PPS files, lot 64 D 563, “Chronological, 1952”

No. 74
Memorandum Prepared by the Policy Planning Staff1

top secret


To consider what measures might be taken to bring about an improved prospect for defense security in the Middle East between now and 1955.

[Page 233]


Even though the strength being created under NATO may be inadequate as against the requirements, strength is being built, and when coupled with our NATO commitments now extended to Greece and Turkey and the steps being taken to link Yugoslavia with Western defense, they offer a considerable deterrent to aggression in that theater.

In the Far East, our intervention in Korea has brought at least a temporary check to the progress of aggression in that area. The requirements for increasing Japanese strength, improving the capabilities on Formosa, and of stabilizing and then improving the situation in Southeast Asia can be roughly foreseen, although they may be extremely difficult of realization.

In the Middle East, however, the general picture appears to be one of such continuing weakness as to constitute an invitation to a shift in the theater of primary pressure if further Communist progress were to be successfully blocked in other areas.

The defense of the Middle East is primarily a U.K. responsibility. As we understand it, however, capabilities available to the British are wholly inadequate to defend the Middle East against Soviet aggression and it appears doubtful that they are adequate to provide the minimum requirements for even the shortest line of defense east of the Suez Canal.

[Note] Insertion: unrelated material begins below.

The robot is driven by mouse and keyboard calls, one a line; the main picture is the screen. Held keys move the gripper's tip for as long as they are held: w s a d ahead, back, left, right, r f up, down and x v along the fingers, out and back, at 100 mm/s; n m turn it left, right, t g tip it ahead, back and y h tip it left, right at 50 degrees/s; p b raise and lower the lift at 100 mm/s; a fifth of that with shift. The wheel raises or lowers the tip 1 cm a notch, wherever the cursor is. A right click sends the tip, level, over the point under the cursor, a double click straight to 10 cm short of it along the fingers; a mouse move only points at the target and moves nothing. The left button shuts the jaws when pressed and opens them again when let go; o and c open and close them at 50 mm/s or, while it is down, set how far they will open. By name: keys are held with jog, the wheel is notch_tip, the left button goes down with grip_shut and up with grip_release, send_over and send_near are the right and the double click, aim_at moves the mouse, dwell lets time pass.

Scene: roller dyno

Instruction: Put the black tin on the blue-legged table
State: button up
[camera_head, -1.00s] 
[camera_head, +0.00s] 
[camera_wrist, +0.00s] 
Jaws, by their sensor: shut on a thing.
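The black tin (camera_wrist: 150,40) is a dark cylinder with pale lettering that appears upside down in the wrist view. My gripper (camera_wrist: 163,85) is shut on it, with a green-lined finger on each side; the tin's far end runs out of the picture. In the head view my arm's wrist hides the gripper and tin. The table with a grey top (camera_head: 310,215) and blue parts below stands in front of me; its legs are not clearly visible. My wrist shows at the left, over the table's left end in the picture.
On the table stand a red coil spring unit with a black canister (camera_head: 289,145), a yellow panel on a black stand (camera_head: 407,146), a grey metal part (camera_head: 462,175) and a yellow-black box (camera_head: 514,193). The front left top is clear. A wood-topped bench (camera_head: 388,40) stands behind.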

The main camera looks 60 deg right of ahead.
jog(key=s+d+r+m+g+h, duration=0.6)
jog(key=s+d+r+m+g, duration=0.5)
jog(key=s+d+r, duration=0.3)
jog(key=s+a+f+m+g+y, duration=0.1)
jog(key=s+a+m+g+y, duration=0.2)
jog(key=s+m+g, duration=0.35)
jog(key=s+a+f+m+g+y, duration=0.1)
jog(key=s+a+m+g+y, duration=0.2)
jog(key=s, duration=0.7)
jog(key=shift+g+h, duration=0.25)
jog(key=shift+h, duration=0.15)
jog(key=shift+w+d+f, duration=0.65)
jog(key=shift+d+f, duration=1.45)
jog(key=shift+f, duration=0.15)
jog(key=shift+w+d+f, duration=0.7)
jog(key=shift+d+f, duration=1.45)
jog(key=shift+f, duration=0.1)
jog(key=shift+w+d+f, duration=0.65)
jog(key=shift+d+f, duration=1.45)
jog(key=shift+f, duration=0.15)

The only indigenous forces in the area, aside from the Turks, which appear to have any useful capability at present are the Arab Legion and the Israeli, and these are apparently of very limited utility. Such strength as is at present assured to the U.K. from the Dominions is not only too little but would probably arrive too late.

Without suggesting any derogation of U.K. responsibility for the defense of the area, it would appear that the U.S. will have to provide more assistance and bring its influence to bear if we are to look forward to a significant strengthening of the situation in the Middle East.

Our influence and assistance might take several possible forms:

In connection with our obligations to provide for the security of Australia and New Zealand, influence with these two Dominions so that they will create forces and make them available in time of peace, or sufficiently promptly after the outbreak of war to be effective;
Influence with the Union of South Africa so that they will provide more substantial forces than they are at present willing to assign to the Middle East, and emphasis on the importance to their own security of successfully defending in the Middle East;
Influence with the Turks, coupled with supply assistance as practicable to increase Turkey’s capability of contributing to the defense of the area outside of Turkey;
Influence with Pakistan, coupled with supply assistance as practicable to increase Pakistan’s capability of contributing to the defense of the Middle East, and continued efforts to secure a settlement in Kashmir to this end;
Influence with the Arab States, Israel and Iran, coupled with supply assistance as practicable, to:
Increase the effectiveness of Egyptian forces for the maintenance and defense of the Suez bases, in the event of an Anglo-Egyptian settlement;
Improve the effectiveness of the Israeli forces, and increase their size as Arab forces are increased;
Develop additional forces comparable to the Arab Legion where that is feasible, and in any case plan with the Arab States for effective guerrilla resistance;
Continue military assistance to Iran, and, in the event of improved political conditions there, seek the creation of forces capable of undertaking defense as well as security tasks.
Assistance either to the U.K. or directly in meeting the air deficiency which now appears to exist.

We would appreciate having the views of the JCS as to (1) the relative importance and time phasing from their viewpoint of strengthening the Middle Eastern defense situation; (2) the relative importance from the military viewpoint of the objectives for which we might use our influence and assistance as outlined above; (3) the degree to which the use of atomic weapons against the mountain passes into the area would permit the defense of substantial portions of the Middle East even under present conditions.

  1. Sent to Maj. Gen. C. P. Cabell, Director, the Joint Staff, Office of the Joint Chiefs of Staff, by Director of the Policy Planning Staff Nitze on May 26. It was to be used by H. Freeman Matthews, Deputy Under Secretary, as the basis for discussion with the Joint Chiefs of Staff at a meeting on May 28. The meeting was twice postponed, to June 4 and June 11, and was finally held on June 18; see Document 76.